Subferatu (2020) poster

Subferatu (2020)

Rating:


USA. 2020.

Crew

Director/Screenplay – Patrick Penta, Producers – Tom Hillman, Patrick Penta & Laura Pomeroy, Photography – Craig Melville, Music – Shwilson. Production Company – Pontius Films.

Cast

Mike Dooly (Captain Gavin McCloud), Martyn G. Krouse (Commander Rudolf Braunschweiger), Robert Pidde (Herr Gluhwein), Claire Webber (Scarlet), Michael Reed (Lieutenant Valentiner), Thomas Nichols (Roosevelt), Chris Bender (Ribbonclerk), John Gardner (Atticus), Nate Pringle (Lieutenant Bierficker), Jonathan Dichter (Lieutenant Meine), Jeremy Moller (Grady the Butler), Chelsea Tolle (Ellen/Vampire)


Plot

Gavin McCloud, the captain of a cruise ship, and several of his crew are rescued after being shipwrecked at sea. They discover they are aboard a German U-Boat captained by Rudolf Braunschweiger. Braunschweiger and his crew were serving in World War II and believe it is still 1945 just after Germany has lost the War. They are on their way to the USA to surrender where Braunschweiger hopes that he can obtain a career on Broadway. As the Germans teach McCloud and his crew the workings of the submarine, the others realise that the secret cargo the U-boat is carrying is a vampire.


Subferatu was the second film for filmmaker Patrick Penta. Penta had previously made the non-genre Early Music (2017), as well as The Life and Times of Harry Jobs (2015- ), a series of spoof shorts that air on a YouTube channel.

Subferatu didn’t get many good reviews. The idea of a vampire on a German WWII submarine seemed a bit of a head scratcher but I decided to go with it. It seemed like another variant on The Keep (1983) and its plot of Nazis confronting an ancient evil imprisoned in a fort in Romania. Maybe a comedy version of The Keep, although this turns out to not quite be the case. Six months earlier there had also been the Australian-made Blood Vessel (2019) about shipwreck survivors encountering vampires aboard a German vessel at sea, although that was played serious.

It very quickly becomes apparent that Patrick Penta is less interested in the vampire and horror element (or even horror comedy element) than he is the comedy element. Everything is played in terms of broad farce. The performances are all at a level of hysteric pitch only slightly less than that of tv’s Allo ‘Allo (1982-92) – Robert Pidde delivers his performance with an outrageous fake German accent in a high falsetto. In particular, Mike Dooly as the American captain gives a loud and over-stated performance as though he was on stage and was still thinking he has to project to be seen by those in the back row.
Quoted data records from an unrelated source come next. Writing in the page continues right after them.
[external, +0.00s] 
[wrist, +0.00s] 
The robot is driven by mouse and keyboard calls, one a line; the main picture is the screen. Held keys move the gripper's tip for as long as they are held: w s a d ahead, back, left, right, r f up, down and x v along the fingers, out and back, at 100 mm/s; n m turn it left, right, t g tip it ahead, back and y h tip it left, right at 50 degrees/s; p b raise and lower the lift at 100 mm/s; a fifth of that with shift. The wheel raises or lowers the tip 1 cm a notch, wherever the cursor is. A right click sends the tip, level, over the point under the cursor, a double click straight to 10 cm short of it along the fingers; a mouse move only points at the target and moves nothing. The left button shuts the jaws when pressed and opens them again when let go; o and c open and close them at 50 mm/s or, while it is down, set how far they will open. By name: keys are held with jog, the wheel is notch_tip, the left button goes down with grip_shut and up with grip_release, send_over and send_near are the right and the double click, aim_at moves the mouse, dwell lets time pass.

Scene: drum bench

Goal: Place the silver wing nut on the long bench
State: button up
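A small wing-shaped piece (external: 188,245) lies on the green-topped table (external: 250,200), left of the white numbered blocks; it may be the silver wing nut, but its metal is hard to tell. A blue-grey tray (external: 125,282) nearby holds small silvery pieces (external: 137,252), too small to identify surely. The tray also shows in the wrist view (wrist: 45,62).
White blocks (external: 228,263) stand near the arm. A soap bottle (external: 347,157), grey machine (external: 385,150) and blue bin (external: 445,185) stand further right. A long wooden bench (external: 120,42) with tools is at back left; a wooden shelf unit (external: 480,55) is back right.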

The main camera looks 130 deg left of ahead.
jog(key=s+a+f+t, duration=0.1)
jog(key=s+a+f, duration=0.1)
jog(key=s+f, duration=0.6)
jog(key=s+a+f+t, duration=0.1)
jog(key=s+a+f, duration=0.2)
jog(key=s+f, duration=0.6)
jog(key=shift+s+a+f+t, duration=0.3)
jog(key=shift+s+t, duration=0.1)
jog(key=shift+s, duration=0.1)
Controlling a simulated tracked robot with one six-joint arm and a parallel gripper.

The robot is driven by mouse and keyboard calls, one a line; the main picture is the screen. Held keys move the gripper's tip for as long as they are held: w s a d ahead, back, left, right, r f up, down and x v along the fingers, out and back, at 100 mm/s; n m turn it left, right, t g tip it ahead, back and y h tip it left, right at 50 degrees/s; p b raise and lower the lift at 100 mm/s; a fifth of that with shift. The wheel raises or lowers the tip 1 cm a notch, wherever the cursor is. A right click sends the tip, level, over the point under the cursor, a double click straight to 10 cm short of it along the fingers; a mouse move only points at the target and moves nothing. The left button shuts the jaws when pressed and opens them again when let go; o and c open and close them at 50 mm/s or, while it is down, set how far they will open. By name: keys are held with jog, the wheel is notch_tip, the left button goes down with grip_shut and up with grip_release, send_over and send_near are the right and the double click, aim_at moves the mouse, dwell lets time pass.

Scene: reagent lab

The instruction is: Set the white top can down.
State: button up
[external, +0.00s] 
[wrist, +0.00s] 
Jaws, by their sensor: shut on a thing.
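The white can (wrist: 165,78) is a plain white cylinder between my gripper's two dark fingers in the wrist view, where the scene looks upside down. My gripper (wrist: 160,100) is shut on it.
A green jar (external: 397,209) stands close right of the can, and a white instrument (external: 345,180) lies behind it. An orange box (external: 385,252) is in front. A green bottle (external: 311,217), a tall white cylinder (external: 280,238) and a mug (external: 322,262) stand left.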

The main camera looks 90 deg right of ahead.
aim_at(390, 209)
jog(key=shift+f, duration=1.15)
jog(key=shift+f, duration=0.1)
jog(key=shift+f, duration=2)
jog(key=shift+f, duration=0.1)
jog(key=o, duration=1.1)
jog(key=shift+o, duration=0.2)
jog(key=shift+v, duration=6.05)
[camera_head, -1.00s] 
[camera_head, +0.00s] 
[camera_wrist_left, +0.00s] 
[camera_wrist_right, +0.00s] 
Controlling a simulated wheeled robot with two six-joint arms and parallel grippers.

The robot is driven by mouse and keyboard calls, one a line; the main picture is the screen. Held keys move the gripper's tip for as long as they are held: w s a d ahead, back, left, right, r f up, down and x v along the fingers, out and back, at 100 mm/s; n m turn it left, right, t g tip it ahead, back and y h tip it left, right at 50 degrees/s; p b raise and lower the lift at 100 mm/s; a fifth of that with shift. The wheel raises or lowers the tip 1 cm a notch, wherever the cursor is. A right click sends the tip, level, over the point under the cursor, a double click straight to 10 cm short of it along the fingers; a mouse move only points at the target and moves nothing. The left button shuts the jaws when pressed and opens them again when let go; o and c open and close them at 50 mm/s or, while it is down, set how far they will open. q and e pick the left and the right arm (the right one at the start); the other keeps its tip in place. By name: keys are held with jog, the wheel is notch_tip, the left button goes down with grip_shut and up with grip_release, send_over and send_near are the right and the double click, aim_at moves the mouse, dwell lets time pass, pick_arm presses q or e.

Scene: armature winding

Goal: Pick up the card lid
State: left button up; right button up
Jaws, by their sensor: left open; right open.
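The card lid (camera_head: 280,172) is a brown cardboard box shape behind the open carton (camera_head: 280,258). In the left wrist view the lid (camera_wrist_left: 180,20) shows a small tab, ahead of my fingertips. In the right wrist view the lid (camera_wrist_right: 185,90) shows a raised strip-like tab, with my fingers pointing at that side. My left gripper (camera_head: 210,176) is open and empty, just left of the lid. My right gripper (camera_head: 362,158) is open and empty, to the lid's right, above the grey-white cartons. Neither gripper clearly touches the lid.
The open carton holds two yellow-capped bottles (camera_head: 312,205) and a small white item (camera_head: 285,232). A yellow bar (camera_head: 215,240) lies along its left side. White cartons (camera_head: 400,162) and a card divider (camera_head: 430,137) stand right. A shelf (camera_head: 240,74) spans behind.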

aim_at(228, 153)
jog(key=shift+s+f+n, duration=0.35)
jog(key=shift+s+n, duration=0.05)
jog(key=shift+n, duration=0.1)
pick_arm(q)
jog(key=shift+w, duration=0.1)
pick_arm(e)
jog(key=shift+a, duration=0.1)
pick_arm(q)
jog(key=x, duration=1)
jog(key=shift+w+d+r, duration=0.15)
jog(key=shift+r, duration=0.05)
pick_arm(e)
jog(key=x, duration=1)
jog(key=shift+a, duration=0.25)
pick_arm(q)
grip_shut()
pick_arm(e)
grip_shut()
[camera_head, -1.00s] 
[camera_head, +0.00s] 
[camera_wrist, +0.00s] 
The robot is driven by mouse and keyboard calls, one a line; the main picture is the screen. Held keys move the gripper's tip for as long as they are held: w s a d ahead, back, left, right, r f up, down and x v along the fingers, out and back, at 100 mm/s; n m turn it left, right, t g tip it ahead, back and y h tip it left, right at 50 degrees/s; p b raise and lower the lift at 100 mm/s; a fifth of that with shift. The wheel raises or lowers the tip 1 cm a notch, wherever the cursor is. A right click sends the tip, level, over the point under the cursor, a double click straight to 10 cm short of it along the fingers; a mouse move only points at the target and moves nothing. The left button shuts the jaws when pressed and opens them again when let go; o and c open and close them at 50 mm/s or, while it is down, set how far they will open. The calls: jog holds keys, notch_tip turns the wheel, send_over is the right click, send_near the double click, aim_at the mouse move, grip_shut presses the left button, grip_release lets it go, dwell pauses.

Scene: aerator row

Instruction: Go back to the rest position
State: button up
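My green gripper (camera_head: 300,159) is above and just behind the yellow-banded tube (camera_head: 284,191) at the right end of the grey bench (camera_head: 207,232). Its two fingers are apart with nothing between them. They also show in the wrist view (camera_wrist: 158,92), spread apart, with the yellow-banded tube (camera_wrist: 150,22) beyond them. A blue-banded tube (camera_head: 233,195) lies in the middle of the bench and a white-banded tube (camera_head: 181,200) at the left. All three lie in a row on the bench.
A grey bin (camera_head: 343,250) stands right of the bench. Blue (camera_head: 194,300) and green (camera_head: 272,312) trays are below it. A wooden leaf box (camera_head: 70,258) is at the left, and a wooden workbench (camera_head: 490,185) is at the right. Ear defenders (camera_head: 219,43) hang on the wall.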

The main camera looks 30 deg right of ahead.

Everything is played with a self-conscious silliness.

Mike Dooly, Martyn G. Krouse, Claire Webber and Thomas Nichols in Subferatu (2020)
(l to r) Captain Mike Dooly, German commander Martyn G. Krouse, Claire Webber and Thomas Nichols

Penta gives us several scenes a few minutes in taken directly from Nosferatu (1922) which tends to set up the suggestion that the film is going to play out as a major homage. The disappointment of the film is that its vampire gets to do almost nothing throughout. She makes a few appearances but Penta seems disinterested in any of this side of things. Where Penta’s interest lies is with the scenes of the various Americans and German submarine crew interacting, which could have easily played out as a regular comedy without any vampire element.

The film also never does anything to explain why a WWII era German U-boat and its crew happens to have temporally displaced in the present-day. This does lead to some amusing culture clash moments – like a scene where the Germans prepare to torpedo jet skiers – but sits in a confused vacuum as to why things are happening.